◆ **Task**
Keep only those lines of the records that include the string "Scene".

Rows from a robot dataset
+++++

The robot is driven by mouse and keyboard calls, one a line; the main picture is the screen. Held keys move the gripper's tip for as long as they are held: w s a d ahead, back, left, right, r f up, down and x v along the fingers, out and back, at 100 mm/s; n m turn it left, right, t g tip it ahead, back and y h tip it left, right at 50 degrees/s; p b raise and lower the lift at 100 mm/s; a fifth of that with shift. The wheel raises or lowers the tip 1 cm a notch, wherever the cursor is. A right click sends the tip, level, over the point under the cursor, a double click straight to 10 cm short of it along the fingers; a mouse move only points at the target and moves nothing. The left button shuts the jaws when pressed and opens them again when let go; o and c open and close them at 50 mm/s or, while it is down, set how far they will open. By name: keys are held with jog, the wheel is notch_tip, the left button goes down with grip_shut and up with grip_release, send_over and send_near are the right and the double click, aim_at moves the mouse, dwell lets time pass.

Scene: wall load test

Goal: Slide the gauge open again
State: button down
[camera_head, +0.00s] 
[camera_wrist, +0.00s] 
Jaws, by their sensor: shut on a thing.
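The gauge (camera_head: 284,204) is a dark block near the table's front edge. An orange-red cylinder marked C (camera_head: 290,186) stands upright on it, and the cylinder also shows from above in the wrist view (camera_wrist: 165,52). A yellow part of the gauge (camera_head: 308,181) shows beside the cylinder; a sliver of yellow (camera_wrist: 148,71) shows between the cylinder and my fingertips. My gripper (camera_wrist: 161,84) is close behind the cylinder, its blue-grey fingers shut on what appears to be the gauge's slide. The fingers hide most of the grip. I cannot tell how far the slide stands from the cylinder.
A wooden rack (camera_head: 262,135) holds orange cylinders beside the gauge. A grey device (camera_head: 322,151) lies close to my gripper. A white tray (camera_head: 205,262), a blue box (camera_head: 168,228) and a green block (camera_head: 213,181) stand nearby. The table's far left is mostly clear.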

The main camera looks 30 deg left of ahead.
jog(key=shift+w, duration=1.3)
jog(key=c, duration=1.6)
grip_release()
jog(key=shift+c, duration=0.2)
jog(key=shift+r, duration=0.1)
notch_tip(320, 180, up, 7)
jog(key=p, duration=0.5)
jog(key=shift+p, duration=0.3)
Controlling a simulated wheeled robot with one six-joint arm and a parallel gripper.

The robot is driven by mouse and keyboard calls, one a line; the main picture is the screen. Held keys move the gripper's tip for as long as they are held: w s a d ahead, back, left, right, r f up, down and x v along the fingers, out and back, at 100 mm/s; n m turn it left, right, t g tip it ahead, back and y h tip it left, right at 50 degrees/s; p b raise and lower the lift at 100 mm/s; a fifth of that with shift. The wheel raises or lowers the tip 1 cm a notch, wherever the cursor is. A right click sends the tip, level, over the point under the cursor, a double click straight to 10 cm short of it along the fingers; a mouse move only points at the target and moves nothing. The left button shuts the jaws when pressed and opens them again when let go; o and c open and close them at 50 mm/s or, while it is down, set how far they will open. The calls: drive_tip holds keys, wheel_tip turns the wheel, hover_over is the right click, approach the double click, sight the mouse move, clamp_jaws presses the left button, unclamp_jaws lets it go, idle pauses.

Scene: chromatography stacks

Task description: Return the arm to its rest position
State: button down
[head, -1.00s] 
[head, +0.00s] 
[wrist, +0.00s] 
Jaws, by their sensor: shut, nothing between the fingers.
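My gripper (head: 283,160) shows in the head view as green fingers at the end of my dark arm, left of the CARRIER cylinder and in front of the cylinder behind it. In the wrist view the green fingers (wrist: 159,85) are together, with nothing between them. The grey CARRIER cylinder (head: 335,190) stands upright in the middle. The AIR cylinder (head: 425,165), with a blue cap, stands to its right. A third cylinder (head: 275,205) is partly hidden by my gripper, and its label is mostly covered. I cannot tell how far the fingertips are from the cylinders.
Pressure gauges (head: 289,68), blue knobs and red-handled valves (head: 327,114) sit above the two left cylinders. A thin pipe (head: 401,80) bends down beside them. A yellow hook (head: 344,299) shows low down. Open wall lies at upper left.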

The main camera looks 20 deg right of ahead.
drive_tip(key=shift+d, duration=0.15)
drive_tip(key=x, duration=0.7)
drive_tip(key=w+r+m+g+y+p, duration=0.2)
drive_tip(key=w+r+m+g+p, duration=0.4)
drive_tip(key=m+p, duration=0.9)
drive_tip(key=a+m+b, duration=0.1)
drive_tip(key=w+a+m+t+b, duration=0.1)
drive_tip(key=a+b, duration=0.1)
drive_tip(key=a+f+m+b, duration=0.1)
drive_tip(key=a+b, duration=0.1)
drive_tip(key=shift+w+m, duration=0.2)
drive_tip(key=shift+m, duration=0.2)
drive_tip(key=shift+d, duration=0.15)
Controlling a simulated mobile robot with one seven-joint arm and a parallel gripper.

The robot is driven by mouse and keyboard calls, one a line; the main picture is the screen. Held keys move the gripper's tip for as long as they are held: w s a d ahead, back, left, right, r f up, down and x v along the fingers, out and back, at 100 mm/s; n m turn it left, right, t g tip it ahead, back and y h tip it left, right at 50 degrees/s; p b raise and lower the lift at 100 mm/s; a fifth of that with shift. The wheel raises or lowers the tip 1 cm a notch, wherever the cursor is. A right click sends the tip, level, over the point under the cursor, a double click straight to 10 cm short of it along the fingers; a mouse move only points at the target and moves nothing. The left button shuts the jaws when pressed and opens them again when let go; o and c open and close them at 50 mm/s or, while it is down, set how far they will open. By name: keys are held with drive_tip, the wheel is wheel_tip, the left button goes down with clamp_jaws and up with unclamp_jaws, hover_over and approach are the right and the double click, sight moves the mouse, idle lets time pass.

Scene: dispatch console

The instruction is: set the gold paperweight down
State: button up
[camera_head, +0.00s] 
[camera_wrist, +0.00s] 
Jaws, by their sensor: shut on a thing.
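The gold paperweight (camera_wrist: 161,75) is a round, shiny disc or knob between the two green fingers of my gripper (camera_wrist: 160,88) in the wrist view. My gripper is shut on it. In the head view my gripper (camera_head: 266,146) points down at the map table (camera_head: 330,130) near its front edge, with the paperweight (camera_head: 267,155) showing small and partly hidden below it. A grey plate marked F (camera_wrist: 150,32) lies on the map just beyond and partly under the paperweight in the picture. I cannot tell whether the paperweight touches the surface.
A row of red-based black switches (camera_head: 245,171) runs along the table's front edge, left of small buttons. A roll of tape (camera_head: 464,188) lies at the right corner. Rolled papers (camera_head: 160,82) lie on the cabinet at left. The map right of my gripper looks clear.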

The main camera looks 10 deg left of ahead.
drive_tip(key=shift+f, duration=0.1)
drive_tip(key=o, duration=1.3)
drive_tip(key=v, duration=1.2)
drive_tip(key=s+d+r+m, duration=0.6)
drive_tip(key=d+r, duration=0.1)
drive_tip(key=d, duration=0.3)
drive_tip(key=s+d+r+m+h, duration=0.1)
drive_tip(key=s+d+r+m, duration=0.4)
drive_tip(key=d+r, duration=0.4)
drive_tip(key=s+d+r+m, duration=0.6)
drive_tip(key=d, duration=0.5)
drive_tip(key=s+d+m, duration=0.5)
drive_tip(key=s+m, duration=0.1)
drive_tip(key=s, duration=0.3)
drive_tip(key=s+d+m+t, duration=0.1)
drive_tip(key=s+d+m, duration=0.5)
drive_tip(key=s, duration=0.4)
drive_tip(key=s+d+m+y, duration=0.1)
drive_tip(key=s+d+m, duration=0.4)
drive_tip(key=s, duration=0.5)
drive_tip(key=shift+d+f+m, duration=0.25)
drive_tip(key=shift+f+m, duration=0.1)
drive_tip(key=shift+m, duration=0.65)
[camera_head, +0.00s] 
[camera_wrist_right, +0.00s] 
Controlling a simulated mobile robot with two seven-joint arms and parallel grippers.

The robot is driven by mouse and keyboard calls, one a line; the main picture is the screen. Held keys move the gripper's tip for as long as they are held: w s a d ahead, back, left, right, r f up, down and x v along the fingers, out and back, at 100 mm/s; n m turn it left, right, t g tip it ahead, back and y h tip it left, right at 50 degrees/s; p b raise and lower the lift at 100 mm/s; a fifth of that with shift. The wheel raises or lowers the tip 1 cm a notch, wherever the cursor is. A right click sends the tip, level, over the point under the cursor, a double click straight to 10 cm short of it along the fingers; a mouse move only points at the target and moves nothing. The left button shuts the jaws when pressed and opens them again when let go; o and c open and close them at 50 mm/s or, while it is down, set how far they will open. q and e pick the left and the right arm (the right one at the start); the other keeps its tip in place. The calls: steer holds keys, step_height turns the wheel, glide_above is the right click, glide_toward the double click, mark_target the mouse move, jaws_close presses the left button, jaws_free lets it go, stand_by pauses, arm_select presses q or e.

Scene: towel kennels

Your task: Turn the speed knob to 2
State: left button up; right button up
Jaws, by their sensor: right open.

+++++

◆ **Solution to the exercise**
Scene: wall load test
Scene: chromatography stacks
Scene: dispatch console
Scene: towel kennels

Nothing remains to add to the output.